The following is a guest post by Matt Carinio, VP of strategy and consulting at Hathway.
There was a time when restaurants focused on serving quality food with service that inspired customers to return time and time again. But in today's foodservice industry, whether at a fast food, fast casual, or fine dining restaurant, quality and service are only a couple of factors that influence customer loyalty. In an increasingly digital world, diner expectations now include convenience, value and a personal, emotional connection between brand and customer.
Over the last few years, the convergence of mobile applications and delivery services has raised the stakes in a way that has caught the attention of government regulators, concerned consumers and restaurant owners alike. Recent actions in California (where Prop 22 has been overturned) and in Chicago (where third-party services are being investigated for deceptive delivery practices) indicate that the relationship between the gig economy, restaurants and customers remains unsettled. But this dynamic also presents an opportunity for restaurants to directly reach their customers. Brands that invest in longer-term, sustainable strategies without relying on third-party delivery apps will not only survive, but thrive during these evolving digital times.
The best way to reframe this opportunity is to create a more engaging digital customer experience — one that encompasses every aspect of how consumers interact with your brand. Creating a digital experience that builds customer loyalty is no easy feat. It requires a holistic understanding of today's customer expectations and the ability to anticipate future shifts. With those insights in mind, restaurants will need to shift to a digital-first organizational mindset, adapt to new technologies and invest with the right partners.
Building a data-driven culture
Leadership always starts at the top. A leader of a program, team, organization, or entire company should have a data-driven charter to inform their business decisions. This statement should be evangelized as part of a change management initiative and reinforced as frequently as possible until it permeates how your team operates. Although perfect data may not be available to you at this time, identify areas where there is sufficient data and use it as a catalyst to incremental improvements.
Win over anonymous and unreachable customers
Relationships are hard to foster when a company doesn't know their customers. The first challenge is in reaching customers who prefer to transact anonymously. According to Hathway data, on average, just over 50% of customers prefer to check out as a guest online, and most loyalty programs only account for 5%-20% of brands' total customer base. The result is the majority of transactions are anonymous and not tracked to an individual customer. This makes it impossible to engage with customers on a 1:1 basis, personalize experiences, offers or messages that will influence their behaviors.
Avoid fragmented experiences and siloed data
It's tough to monetize a customer journey that can't be controlled. This second challenge is common with restaurant brands that are relatively early in their digital adoption curve. They quickly license anywhere from five to 10 separate software products to bring capabilities like ordering, rewards programs, gift cards, catering and delivery online. All of these products have separate front and backend databases, which can result in a fragmented customer journey and siloed data that limits the brand's ability to connect with their customers.
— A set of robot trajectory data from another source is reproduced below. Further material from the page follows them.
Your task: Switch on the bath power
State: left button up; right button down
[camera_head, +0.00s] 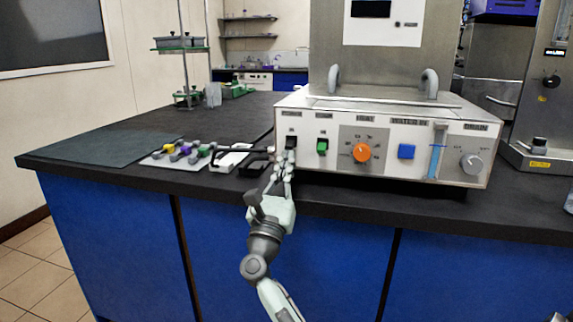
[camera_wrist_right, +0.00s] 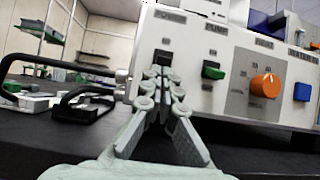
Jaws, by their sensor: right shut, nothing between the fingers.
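The bath's control panel (camera_head: 337,171) is a white box front on the dark bench. Its black power switch (camera_head: 291,142) is at the far left of the panel. It also shows in the right wrist view (camera_wrist_right: 163,56), under a label that reads like POWER. My right gripper (camera_head: 287,155) is shut and empty, with its fingertips at the lower part of the switch. In the right wrist view the fingertips (camera_wrist_right: 159,72) overlap the switch's lower edge; I cannot tell whether they touch it. My left gripper is not in view.
Right of the power switch are a green switch (camera_head: 322,147), an orange knob (camera_head: 361,153), a blue button (camera_head: 406,151) and a grey knob (camera_head: 471,163). Left of the panel lie black-handled items (camera_wrist_right: 84,104) and a tray of coloured clips (camera_head: 178,155). A dark mat (camera_head: 95,147) lies further left.

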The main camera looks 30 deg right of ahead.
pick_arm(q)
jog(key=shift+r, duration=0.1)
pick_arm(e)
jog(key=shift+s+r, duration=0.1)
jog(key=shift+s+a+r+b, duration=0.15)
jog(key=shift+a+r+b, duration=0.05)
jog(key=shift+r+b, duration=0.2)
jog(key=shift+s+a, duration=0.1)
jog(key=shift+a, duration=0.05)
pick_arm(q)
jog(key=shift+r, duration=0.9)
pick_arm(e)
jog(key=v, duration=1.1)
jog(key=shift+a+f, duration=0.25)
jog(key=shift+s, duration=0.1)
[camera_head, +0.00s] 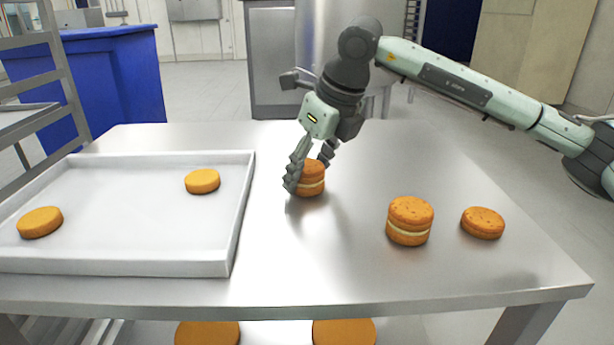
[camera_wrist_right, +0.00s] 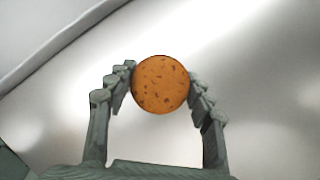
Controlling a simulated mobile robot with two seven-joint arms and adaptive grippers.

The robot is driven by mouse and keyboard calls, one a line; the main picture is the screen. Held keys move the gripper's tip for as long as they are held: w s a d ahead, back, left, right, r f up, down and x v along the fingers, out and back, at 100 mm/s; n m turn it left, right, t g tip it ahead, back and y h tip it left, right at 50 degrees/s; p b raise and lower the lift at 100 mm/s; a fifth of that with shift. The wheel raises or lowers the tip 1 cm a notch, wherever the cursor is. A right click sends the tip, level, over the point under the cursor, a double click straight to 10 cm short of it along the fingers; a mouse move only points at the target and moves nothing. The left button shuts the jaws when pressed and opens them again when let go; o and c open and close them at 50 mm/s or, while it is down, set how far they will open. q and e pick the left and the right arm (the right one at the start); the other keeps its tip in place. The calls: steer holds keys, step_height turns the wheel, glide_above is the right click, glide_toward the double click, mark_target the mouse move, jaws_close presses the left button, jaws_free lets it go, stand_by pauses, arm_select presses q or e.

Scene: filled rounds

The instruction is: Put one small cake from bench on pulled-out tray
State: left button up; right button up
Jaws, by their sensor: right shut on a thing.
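My right gripper (camera_head: 309,174) is shut on a filled round cake (camera_head: 312,187), two orange-brown speckled layers with pale filling, near the middle of the steel bench (camera_head: 330,260). I cannot tell whether the cake rests on the bench or is slightly above it. In the right wrist view the cake's round speckled top (camera_wrist_right: 161,84) sits between both fingers (camera_wrist_right: 162,76). Another filled cake (camera_head: 409,222) stands upright on the bench to the right, beside a thinner single round (camera_head: 482,223). A pale shallow tray (camera_head: 120,215) lies at the bench's left. My left gripper is out of view.
A metal rack (camera_head: 63,85) with a shelf tray (camera_head: 22,118) stands at the left. Two orange round tops (camera_head: 207,334) (camera_head: 343,332) show below the bench. The bench front centre is clear.

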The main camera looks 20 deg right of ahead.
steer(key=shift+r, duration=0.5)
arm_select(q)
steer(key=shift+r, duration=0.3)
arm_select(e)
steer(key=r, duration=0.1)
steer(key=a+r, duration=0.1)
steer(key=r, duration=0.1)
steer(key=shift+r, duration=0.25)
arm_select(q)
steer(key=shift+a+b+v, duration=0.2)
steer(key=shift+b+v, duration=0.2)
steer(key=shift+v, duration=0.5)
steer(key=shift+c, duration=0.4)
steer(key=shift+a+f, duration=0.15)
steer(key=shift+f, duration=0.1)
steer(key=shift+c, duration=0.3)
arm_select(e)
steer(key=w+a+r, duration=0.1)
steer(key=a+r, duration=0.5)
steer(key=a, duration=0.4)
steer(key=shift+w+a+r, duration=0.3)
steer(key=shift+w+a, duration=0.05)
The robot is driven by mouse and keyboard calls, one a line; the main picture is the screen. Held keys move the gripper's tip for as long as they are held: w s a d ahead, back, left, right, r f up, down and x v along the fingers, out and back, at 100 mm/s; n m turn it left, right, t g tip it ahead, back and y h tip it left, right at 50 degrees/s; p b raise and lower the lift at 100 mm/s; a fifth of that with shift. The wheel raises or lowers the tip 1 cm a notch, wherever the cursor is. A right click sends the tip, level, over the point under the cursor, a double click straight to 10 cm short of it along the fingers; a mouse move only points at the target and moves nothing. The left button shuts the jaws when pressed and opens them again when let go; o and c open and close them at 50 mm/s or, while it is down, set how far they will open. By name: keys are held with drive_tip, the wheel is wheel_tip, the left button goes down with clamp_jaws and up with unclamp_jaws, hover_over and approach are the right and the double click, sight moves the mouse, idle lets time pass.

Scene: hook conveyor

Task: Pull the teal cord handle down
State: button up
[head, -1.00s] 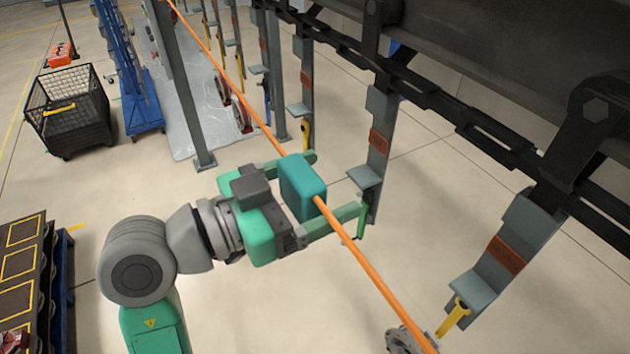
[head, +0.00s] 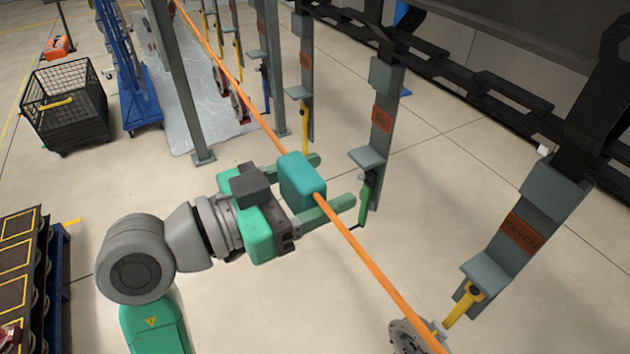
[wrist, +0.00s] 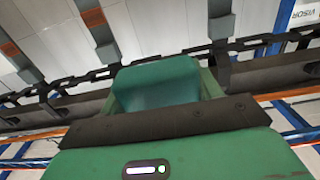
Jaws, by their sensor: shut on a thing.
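The teal cord handle (head: 303,182) is a rounded block on a taut orange cord (head: 370,262) in the head view. My gripper (head: 330,181) is shut on the handle, with one green finger on its far side and one on its near side. The fingers extend past the handle toward the hangers. In the wrist view the handle (wrist: 158,85) sits just beyond the dark edge of my gripper body. The faces where fingers and handle meet are mostly hidden.
Grey hangers with colored hooks, including one hanger (head: 382,120) just beyond my fingertips, hang from a dark chain conveyor (head: 460,75). A grey post (head: 180,80) stands behind. A black mesh cage (head: 65,105) is at left.

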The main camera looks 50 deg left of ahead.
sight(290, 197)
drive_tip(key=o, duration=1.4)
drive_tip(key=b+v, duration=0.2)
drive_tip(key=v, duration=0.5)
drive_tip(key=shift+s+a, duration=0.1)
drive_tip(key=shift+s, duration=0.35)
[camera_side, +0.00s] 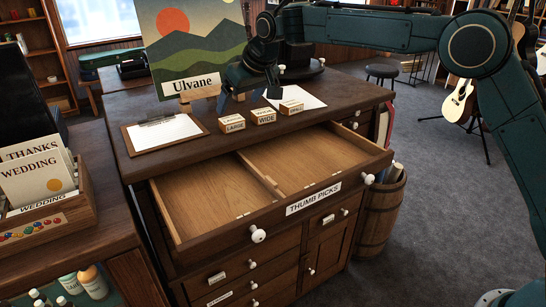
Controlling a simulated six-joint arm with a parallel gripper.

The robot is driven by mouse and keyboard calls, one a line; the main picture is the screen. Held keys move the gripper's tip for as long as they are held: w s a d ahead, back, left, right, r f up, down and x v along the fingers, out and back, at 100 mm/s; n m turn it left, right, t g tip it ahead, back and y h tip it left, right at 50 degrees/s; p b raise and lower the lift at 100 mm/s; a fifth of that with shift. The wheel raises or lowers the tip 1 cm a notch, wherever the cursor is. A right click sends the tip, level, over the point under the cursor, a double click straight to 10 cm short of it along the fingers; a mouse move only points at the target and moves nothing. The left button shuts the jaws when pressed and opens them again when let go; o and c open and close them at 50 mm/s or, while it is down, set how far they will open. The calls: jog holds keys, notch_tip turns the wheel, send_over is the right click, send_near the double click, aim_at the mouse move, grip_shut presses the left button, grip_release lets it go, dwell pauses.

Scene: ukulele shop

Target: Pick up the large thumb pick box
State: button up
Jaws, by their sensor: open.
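The large thumb pick box (232,123), a small wooden block-like box labelled LARGE, sits on the cabinet top near its front edge, behind the open drawer. It is the leftmost of three similar boxes. My gripper (248,97) is open and points down just behind the row of boxes. Its fingers are apart, with nothing seen between them. I cannot tell its exact height above the top.
A box labelled WIDE (263,117) and a third box (291,107) stand to the right. The THUMB PICKS drawer (222,194) is open and empty. A clipboard (164,133) lies left. An Ulvane sign (190,84) stands behind. A white sheet (309,98) lies right.

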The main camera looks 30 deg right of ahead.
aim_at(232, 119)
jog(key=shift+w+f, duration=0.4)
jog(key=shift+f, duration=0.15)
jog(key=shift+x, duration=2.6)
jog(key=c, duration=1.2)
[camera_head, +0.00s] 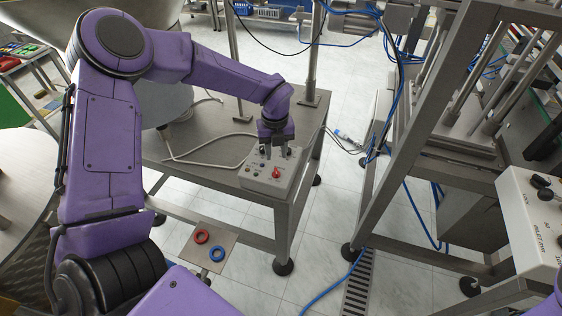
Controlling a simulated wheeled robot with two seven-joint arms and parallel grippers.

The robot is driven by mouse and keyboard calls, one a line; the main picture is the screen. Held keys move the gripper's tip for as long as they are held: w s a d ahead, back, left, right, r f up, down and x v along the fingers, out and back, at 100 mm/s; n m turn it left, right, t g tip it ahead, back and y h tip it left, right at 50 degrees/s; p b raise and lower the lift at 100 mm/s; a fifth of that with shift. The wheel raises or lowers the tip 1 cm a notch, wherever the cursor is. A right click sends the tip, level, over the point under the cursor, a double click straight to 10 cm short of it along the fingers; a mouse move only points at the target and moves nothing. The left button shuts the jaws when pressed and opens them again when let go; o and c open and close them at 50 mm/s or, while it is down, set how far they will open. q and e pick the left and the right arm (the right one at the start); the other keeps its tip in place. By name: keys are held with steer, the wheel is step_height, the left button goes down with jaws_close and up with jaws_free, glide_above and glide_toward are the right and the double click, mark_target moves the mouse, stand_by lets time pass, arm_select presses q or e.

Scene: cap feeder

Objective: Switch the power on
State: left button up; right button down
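A light grey control box (262,184) sits on the near right corner of a metal table. Its top carries a red knob (277,173), a small red spot and some dark controls. My left gripper (277,154) points down over the back part of this box, with its fingers spread apart and nothing seen between them. The fingertips are at or just above the box top; I cannot tell if they touch a control. My right gripper is not in view; a purple arm link shows at the bottom edge.
The metal table (208,172) has bare room left of the box, with a pale cable on it. A small plate holds a red ring (201,237) and a blue ring (217,254). A metal frame (375,190) and a second control box (530,215) stand right.

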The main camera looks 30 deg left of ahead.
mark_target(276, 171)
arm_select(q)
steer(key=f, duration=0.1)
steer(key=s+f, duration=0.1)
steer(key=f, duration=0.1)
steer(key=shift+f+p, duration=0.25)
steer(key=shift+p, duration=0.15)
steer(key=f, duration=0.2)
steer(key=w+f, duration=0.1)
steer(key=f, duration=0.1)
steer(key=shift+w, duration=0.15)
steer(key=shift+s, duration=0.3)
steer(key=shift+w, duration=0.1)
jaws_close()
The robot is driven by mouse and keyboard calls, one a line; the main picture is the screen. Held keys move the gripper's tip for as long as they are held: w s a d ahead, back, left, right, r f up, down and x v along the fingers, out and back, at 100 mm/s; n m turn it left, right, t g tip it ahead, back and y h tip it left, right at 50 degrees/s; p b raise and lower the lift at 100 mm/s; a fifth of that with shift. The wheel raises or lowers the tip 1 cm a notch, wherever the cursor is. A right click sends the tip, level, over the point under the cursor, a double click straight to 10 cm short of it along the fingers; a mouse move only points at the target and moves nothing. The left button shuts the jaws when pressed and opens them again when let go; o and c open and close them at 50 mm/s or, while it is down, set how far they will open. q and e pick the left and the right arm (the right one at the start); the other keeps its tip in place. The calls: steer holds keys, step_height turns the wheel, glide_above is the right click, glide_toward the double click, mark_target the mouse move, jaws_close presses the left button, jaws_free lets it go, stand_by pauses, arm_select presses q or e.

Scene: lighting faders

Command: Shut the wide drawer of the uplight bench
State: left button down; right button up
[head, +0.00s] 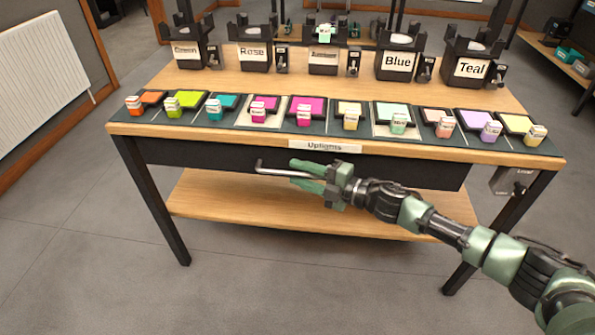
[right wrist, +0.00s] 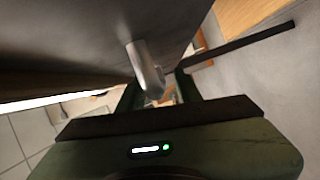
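The uplight bench (head: 225,140) has a wooden top with a sign reading "Uplights" on its front edge. Below that edge is the wide dark drawer front (head: 210,160); I cannot tell how far it stands out. Its silver bar handle (head: 272,171) shows left of my right gripper (head: 303,176). The gripper's two green fingers are apart, with the handle running in between them. In the right wrist view the bent handle end (right wrist: 147,70) lies between the fingers, with a gap beside it. My left gripper is not in view.
A row of coloured faders (head: 303,110) lines the bench top, with labelled black holders (head: 397,62) behind. A lower wooden shelf (head: 215,200) sits under the drawer. A small dark box (head: 512,182) hangs at the right leg. The floor in front is clear.

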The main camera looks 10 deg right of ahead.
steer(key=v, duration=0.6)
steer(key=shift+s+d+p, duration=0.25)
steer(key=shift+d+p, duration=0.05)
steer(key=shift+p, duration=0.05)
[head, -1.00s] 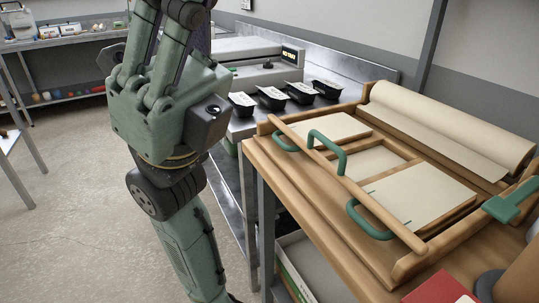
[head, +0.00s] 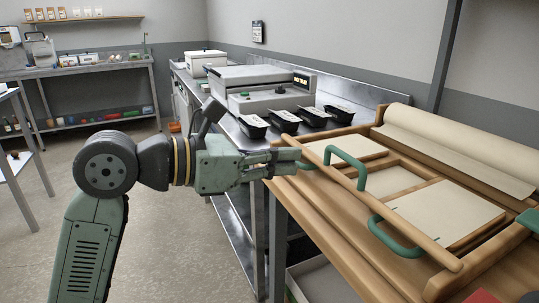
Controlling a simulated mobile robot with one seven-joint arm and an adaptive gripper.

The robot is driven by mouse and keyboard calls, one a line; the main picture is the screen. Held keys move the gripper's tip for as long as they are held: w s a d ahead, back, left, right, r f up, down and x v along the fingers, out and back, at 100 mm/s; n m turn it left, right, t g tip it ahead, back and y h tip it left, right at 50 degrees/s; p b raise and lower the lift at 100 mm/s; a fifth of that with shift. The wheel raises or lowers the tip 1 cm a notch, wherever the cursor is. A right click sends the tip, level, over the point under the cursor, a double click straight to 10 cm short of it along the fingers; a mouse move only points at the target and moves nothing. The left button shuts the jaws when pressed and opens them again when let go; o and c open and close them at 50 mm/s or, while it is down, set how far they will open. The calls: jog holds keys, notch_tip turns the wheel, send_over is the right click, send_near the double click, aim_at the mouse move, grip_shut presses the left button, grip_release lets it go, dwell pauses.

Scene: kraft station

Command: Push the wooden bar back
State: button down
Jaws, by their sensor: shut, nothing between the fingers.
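The wooden bar (head: 425,241) lies diagonally across the near side of a wooden frame on the bench. A green arched handle (head: 350,158) stands up from it. My gripper (head: 299,161) is shut and empty, pointing right, beside the bar's far left end. Its fingertips overlap the frame's left edge in the picture; I cannot tell whether they touch the bar. Pale paper sheets (head: 445,212) lie in the frame behind the bar. Part of the bar's far end is close to or behind my gripper.
A paper roll (head: 460,145) lies along the back of the wooden bench. Several black trays (head: 285,120) and a grey sealing machine (head: 265,88) stand on the steel counter behind my gripper. Green loops (head: 395,241) stick out near the bar. Open floor lies to the left.

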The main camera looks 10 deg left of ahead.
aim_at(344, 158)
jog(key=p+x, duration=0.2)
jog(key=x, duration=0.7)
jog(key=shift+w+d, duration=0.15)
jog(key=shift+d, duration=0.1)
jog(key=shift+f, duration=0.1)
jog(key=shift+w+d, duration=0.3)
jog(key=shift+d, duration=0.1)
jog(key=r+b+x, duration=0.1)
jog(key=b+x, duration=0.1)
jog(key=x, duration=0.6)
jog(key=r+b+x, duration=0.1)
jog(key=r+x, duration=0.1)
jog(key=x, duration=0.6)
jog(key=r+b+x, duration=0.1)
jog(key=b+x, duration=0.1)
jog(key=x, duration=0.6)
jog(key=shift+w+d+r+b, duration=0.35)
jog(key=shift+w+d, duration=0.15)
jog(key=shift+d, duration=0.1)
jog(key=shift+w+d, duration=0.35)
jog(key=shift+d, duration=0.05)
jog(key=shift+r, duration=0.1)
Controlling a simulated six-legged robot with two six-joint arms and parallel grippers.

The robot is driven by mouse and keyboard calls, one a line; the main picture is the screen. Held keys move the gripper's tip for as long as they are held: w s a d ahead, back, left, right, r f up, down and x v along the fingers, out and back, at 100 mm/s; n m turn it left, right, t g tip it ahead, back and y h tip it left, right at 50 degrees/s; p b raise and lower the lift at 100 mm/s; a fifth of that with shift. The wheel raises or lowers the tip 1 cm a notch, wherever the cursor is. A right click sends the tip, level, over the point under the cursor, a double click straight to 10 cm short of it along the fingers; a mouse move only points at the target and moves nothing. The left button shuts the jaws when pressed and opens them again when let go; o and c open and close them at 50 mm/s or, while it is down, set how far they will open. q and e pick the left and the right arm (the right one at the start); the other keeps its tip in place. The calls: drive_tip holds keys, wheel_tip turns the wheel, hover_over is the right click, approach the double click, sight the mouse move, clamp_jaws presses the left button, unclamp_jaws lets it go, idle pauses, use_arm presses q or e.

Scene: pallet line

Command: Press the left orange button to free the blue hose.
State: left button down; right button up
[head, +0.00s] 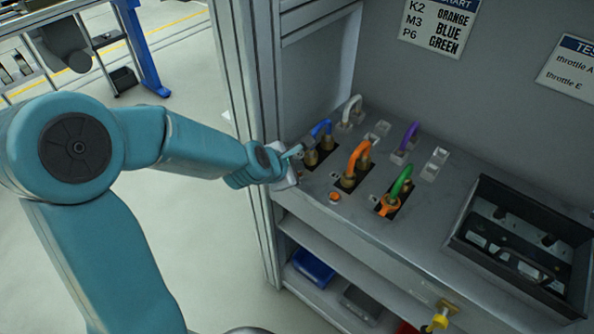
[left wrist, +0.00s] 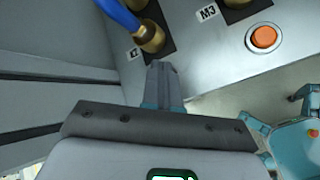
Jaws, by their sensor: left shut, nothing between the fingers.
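The blue hose (head: 321,128) arches up from brass fittings at the left end of the grey bench panel; its end also shows in the left wrist view (left wrist: 119,15), seated in a brass fitting beside the K2 label. My left gripper (head: 293,152) is shut and empty, just left of and in front of that fitting. In the left wrist view its closed fingers (left wrist: 165,78) point at the panel just below K2. I cannot make out the left orange button; the fingers may cover it. Another orange button (head: 334,197) lies below the orange hose, by M3 (left wrist: 263,38). My right gripper is out of view.
An orange hose (head: 360,150) and a green hose (head: 402,180) stand to the right, with white (head: 351,105) and purple (head: 411,132) hoses behind. A dark recessed tray (head: 520,245) is at the right. A frame post (head: 250,80) rises close behind the left gripper.

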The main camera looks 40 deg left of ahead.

Competition is proliferating
Other foodservice providers are eating your lunch and competition is coming from all angles. Technology has broken down barriers to entry into the retail foodservice category, especially for off-premise dining, which will comprise 80% of the category by 2025. Third-party delivery companies are making it easier for consumers to order from a much larger variety of options. Brands that have lagged behind the competition in evolving their digital maturity are at risk of losing their share of stomach.
Third-party aggregators are in the way
Customer relationships are getting weaker. The last, and in some ways most profound, challenge is intermediation. Intermediation refers to the displacement of the direct brand and customer relationship. Aggregators and third parties (like Uber Eats and Grubhub) are interjecting to add value through technology and create marketplaces that disrupt a brand's ability to sell directly to their customers (who comprise 30% of all online orders). The problem is that the restaurant loses its direct relationship to its customers and risks further commoditization. The restaurant can no longer communicate and cultivate emotional connections with customers effectively. Additionally, third-party fees can erode margins even further.
The next 12 months will bring continued discourse regarding the rights versus the responsibilities between employees and employers in the gig economy. Regardless of the outcome, restaurant brands will find themselves best served by reclaiming the relationship with their customers and having more influence over them. Never underestimate the internal efforts needed to get your organization aligned for digital growth, and never stop relentlessly taking steps to own your customer relationships.